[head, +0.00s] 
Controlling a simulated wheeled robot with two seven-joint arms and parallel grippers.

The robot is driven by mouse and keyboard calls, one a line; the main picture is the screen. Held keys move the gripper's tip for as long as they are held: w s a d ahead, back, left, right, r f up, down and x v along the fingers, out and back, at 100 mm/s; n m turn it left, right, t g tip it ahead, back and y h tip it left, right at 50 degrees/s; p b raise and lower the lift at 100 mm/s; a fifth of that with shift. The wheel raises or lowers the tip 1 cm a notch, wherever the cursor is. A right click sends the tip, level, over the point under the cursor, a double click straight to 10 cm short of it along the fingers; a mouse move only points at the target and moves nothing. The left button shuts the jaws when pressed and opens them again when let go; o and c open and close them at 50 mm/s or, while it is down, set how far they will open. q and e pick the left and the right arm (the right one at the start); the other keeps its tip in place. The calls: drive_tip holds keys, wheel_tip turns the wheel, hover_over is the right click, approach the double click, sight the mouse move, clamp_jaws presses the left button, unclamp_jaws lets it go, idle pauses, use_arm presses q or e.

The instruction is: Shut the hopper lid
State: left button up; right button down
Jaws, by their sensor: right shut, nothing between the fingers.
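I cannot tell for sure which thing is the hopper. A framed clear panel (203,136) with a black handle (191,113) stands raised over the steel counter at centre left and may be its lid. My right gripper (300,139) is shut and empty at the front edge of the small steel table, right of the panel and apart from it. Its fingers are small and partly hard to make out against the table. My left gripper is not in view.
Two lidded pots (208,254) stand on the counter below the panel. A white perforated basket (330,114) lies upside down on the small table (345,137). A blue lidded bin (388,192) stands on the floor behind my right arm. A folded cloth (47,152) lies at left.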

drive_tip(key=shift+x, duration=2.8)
== == ==
Problem requirements: Quote exactly the lines running from the start of the listing above through the line where "Controlling a simulated" is found, and output no other lines.

Answer to this exercise:
[head, +0.00s] 
Controlling a simulated wheeled robot with two seven-joint arms and parallel grippers.

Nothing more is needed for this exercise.